Two Burmese recant confessions on Koh Tao rape and murders due to the use of Torture

( Hong Kong, October 23, 2014) 20th October 2014, The Human Rights Commission of the Lawyer Council of Thailand set up a working group to provide legal aid to Win or Win Saw Thun and Zaw Lin, the two Burmese suspects in the murder of David Miller, 24 and the rape and murder of Hannah Witheridge, 23 in Koh Tao, Surat Thani province on 15 September 2014. Mr Surapong Kong-janteuk has been appointed as the head of the the mission to provide legal aid and other assistance regarding human rights violation in criminal legal procedure along with several other senior attorneys.

On 21st October 2014, attorneys from the above working group has met and conducted a fact-finding mission with the two suspects. Koh Samui Prison has arranged a meeting room for the suspects to have a private and confidential meeting and for fact-finding with the attorneys for over five hours.  The two suspects requested their attorneys to lodge a petition to the public attorney of Koh Samui Province. The suspects have denied the charges associated with the murder and rape of the two British tourists and said they had been forced to confess under the police custody. Additionally, they said to be tortured by some of police officials and the official's interpreter in order to extract confessions on 2nd October 2014. Afterwards, the police official had requested  the arrest warrants and had directed the suspects to the crime scene reenactment on 3rd October 2014.   The reenactment has been  covered by various media such as  on televisions, printed media and online media. The complaint is sought to seek a further investigation by the public attorney into the use of torture to obtain  the confessions and to accept the suspects's witnesses in order to ensure justice and to bring the real perpetrators to the judicial process.

Under the principle of fair trial, a perpetrator must be brought to the judicial process under the law to achieve justice for victims of the crime, their relatives and to those accused of crimes. A perpetrator of  a criminal offence  must receive a proportionate punishment to an offence committed to avoid impunity, which will instil  fear  and insecurities due to the serious criminal offence among the public. In the case of Koh Tao murder  where  the victims  are two British tourists, there are two Burmese migrants  accused of the crime. The Thai officials involved with the criminal justice system are responsible  to identify the offender to be punished under the criminal justice system under the domestic law and international laws Thailand has ratified. Thus, Thailand must follow the procedure during the  pre-trial process, such as in an investigation, an arrest, a pre-trial detention,  an interrogation,  during a trial, a witness examination, a detention of an accused or a defendant during the trial to prevent violations of the law or an abuse of  human rights to the accused.

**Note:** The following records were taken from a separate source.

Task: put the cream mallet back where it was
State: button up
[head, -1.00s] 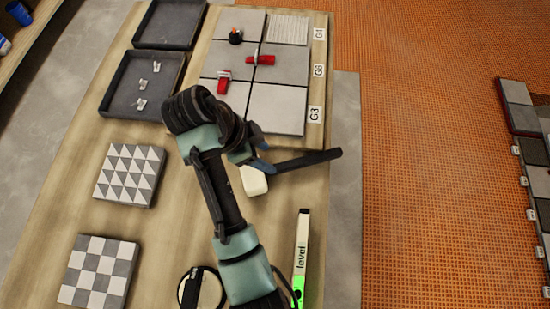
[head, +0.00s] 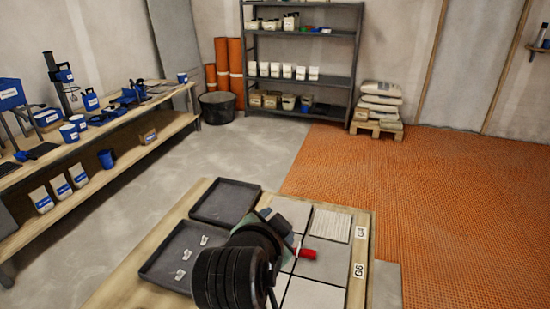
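The cream mallet does not show in the current head view. My gripper's fingertips cannot be made out either; my arm's dark ribbed joint and teal link fill the bottom middle and cover part of the worktable (head: 130,285). Grey tiles (head: 315,293) lie on the table to the right of my arm, with a red clamp (head: 305,253) on them. Tags reading G4 and G6 mark the table's right edge. The near part of the table is below the picture.
Two dark trays lie left of my arm: an empty one (head: 226,184) and one with several pale clips (head: 160,270). A long bench (head: 100,135) with blue goods stands left. A shelf rack (head: 247,60) and stacked bags (head: 380,103) stand behind. Orange matting (head: 460,190) covers the right floor.

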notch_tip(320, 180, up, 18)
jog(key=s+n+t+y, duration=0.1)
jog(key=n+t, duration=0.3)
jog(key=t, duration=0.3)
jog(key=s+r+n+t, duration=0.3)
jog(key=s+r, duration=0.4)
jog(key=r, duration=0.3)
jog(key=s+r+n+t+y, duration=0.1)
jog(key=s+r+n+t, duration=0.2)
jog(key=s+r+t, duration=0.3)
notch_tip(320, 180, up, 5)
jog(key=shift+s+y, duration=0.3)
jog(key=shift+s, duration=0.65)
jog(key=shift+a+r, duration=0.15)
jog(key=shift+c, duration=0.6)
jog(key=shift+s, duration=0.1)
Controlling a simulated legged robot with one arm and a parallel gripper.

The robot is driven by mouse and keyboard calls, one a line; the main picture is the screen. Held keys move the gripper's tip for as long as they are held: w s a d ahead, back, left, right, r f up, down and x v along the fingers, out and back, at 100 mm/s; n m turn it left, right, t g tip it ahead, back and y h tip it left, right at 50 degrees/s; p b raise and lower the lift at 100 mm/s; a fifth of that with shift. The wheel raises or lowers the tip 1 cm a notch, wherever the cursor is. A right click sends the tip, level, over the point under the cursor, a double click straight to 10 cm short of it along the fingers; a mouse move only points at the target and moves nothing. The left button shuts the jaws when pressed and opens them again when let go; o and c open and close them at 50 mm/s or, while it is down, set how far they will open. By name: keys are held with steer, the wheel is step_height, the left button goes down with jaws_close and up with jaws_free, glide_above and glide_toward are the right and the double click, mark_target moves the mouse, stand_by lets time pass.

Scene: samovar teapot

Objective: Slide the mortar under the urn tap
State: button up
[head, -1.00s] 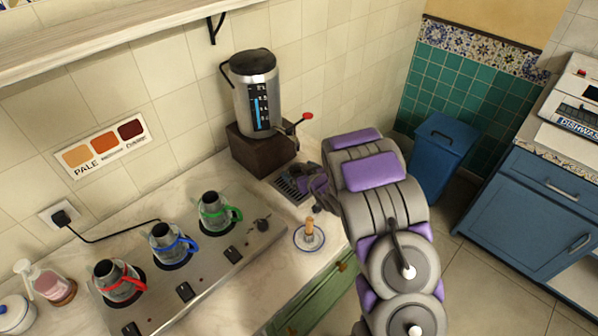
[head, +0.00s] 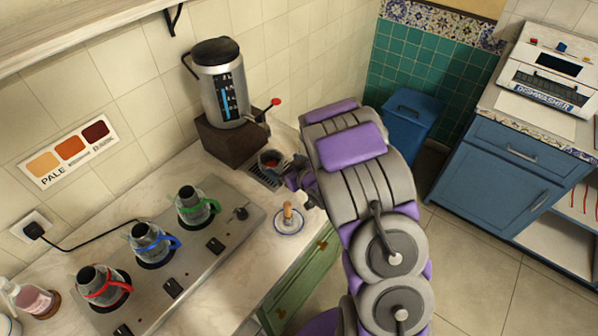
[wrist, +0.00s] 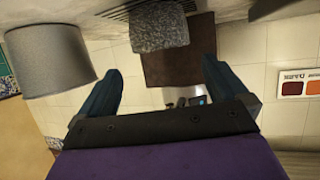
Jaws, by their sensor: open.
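The mortar (head: 268,163), a grey stone bowl with something reddish inside, stands upright at the drip grate (head: 264,177), in front of the urn's dark base and roughly below the tap. It also shows in the wrist view as a rough grey block shape (wrist: 158,28). The urn (head: 222,85) is silver with a black lid; its tap (head: 262,115) has a red knob. My gripper (wrist: 162,66) is open and empty, with the mortar ahead and apart from the fingers. In the head view my gripper (head: 297,180) is right of the mortar, partly hidden by my arm.
A pestle (head: 288,210) stands on a blue-rimmed saucer (head: 289,226) close in front of my gripper. A hob (head: 190,262) with several glass pots is to the left. A grey cylinder (wrist: 48,60) shows beside the fingers in the wrist view. A blue bin (head: 408,122) is behind my arm.

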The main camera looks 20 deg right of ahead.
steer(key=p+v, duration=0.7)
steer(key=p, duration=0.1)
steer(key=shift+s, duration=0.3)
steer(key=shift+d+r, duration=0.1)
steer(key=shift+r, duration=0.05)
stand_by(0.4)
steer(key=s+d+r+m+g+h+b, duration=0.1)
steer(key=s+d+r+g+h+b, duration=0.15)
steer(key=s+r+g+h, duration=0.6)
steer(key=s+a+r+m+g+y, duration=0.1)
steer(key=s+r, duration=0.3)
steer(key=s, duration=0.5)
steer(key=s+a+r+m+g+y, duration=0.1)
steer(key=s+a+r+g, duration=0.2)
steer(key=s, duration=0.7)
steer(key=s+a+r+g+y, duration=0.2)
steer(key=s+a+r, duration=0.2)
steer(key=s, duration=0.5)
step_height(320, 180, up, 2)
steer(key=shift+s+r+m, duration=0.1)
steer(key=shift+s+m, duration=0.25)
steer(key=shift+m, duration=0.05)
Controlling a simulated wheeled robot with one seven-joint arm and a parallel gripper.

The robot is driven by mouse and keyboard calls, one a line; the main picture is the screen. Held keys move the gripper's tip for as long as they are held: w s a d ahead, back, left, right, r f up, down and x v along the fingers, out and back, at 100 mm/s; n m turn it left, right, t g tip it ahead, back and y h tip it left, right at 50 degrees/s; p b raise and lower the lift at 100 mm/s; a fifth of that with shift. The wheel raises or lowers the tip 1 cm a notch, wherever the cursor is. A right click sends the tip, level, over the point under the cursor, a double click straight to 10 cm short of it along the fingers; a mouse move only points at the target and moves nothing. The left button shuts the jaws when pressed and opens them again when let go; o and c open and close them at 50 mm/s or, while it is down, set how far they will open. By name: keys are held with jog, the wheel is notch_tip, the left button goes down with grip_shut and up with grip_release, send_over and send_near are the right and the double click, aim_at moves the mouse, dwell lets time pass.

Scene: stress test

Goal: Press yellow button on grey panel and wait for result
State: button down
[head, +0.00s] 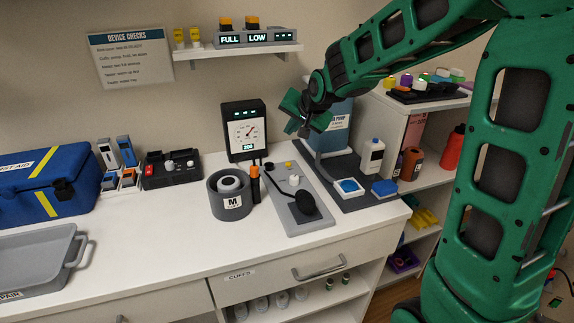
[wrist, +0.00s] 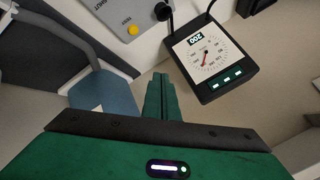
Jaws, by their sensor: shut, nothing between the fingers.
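The grey panel (head: 308,225) lies flat on the white counter. Its yellow button (head: 288,164) is at the far end, with a white knob and a black bulb nearer the front. In the wrist view the yellow button (wrist: 132,30) shows on the grey panel (wrist: 105,14) at the top. The black gauge box (head: 243,129) stands behind the panel, its display reading 200; it also shows in the wrist view (wrist: 211,62). My green gripper (head: 304,129) is raised above the counter near the panel's far end, apart from the button. Its fingers (wrist: 160,82) are shut and empty.
A grey cuff drum (head: 231,203) and orange-topped pens (head: 255,183) stand left of the panel. A dark tray (head: 357,201) with a white bottle (head: 372,157) and blue items lies to the right. A wall shelf (head: 240,51) hangs above.

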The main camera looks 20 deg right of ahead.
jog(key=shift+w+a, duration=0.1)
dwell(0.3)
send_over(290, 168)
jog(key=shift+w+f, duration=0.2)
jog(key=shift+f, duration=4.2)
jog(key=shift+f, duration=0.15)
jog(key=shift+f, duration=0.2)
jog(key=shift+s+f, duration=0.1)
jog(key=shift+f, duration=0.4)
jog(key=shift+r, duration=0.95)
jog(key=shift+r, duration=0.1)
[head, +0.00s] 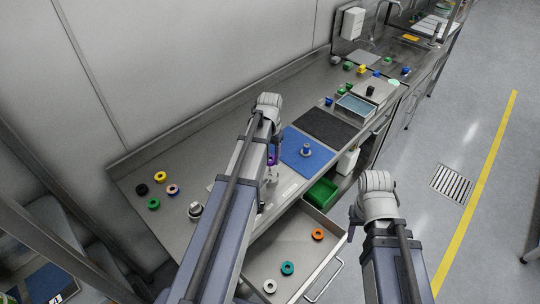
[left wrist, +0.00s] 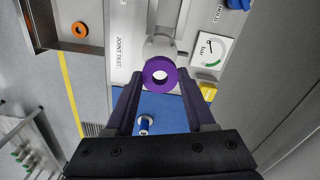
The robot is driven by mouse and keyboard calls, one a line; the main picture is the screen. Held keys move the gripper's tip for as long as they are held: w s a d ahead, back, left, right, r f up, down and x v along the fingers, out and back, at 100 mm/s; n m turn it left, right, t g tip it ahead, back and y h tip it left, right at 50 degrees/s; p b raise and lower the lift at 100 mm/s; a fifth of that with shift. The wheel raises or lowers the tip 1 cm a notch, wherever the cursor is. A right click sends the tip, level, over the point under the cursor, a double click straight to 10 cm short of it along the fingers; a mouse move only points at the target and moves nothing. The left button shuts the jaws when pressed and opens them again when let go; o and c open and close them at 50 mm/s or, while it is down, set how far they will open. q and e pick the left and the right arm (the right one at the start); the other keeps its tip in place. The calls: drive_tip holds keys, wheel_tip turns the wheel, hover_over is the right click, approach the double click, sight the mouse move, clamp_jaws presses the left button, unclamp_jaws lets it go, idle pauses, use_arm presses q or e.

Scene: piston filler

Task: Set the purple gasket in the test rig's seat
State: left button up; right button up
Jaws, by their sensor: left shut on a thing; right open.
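The purple gasket (left wrist: 160,73) is a ring held between the fingertips of my left gripper (left wrist: 159,80) in the left wrist view. In the head view a bit of purple (head: 271,160) shows beside my left arm. A pale grey cylindrical fitting (left wrist: 159,46) on the test rig's panel (left wrist: 125,50), marked "JOINT TEST", lies directly behind the gasket. The ring overlaps its end in the picture; I cannot tell whether they touch. In the head view my left arm hides most of the rig.
A gauge (left wrist: 210,50) and yellow block (left wrist: 208,90) sit beside the fitting. A blue mat (head: 310,163) carries a grey-blue part (head: 306,150). An open drawer (head: 285,250) holds orange, teal and white rings. Several rings lie on the bench's left. A green bin (head: 320,194) stands below.

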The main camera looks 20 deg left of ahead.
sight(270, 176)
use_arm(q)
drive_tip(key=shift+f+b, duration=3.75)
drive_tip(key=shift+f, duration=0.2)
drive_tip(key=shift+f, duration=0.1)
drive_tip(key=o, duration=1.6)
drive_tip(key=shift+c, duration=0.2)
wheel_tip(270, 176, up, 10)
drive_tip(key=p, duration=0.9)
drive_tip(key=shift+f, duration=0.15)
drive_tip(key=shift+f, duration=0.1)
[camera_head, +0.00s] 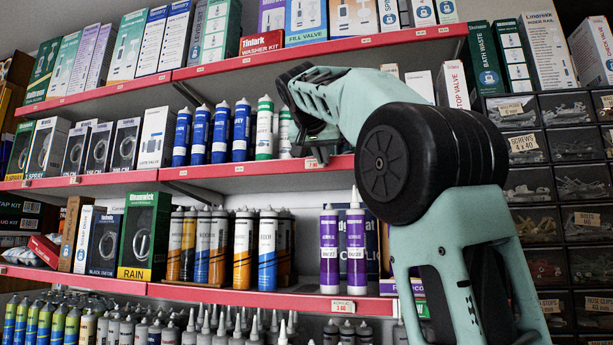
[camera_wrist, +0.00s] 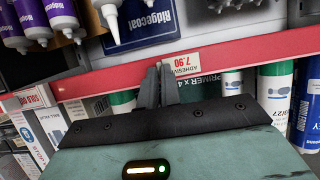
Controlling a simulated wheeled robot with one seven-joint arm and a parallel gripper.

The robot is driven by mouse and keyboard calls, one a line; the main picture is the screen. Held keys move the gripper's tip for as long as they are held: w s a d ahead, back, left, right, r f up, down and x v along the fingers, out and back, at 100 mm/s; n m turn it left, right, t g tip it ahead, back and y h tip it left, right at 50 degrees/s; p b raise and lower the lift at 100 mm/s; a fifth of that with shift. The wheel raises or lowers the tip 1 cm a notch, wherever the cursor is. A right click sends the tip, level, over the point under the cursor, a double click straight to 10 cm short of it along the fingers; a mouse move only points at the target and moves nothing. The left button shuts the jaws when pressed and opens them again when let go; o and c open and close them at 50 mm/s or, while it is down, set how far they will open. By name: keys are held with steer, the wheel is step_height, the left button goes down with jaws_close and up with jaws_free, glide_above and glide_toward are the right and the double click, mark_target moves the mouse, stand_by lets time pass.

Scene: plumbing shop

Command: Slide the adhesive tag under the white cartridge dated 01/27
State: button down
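The adhesive tag (camera_wrist: 182,62), marked 7.90, sits on the red shelf rail and reads upside down in the wrist view. It is small in the head view (camera_head: 315,166). My gripper (camera_wrist: 158,68) has its two dark fingers close together at the rail, their tips at the tag's left edge in the wrist view. No tag shows clearly pinched between them. In the head view my gripper (camera_head: 316,158) is at the middle shelf's edge. White cartridges with green bands (camera_head: 264,128) stand just left of it; others (camera_wrist: 276,92) show in the wrist view. I cannot read 01/27 with certainty.
Blue cartridges (camera_head: 220,132) stand left of the white ones. Purple cartridges (camera_head: 329,250) stand on the shelf below. Another tag (camera_head: 343,306) is on the lower rail. Small-parts drawers (camera_head: 527,187) stand at right. The rail (camera_head: 240,170) left of my gripper looks mostly clear.

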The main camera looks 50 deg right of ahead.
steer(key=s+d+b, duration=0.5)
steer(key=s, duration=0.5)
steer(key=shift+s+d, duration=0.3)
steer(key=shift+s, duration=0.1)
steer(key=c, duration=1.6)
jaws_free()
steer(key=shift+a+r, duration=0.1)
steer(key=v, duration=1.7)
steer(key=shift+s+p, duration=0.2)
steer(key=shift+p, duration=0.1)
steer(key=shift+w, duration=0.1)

The civil society organization working group and representatives also noted that the two suspects are shackled 24 hrs a day, when they were in the prison and while they are travelling to the court of justice. In this case, the Administrative Court issued a verdict that 24 hrs shackling is a violation of a prisoner's right.

As the Koh Tao murder case is under the local and international spotlight, the Human Rights and Development Foundation (HRDF) the Migrant Workers Rights Network (MWRN), the Foundation of Education and Development (FED) and the Cross Cultural Foundation (CrCF), who are NGOs to support an access to justice under the judicial process, the rule of law and human rights, would like to express our support to the Lawyer Council of Thailand's mission. We will jointly campaign for justice  and to end human rights violations to ensure that people will  trust in the Thai judicial process and the rule of law in Thailand.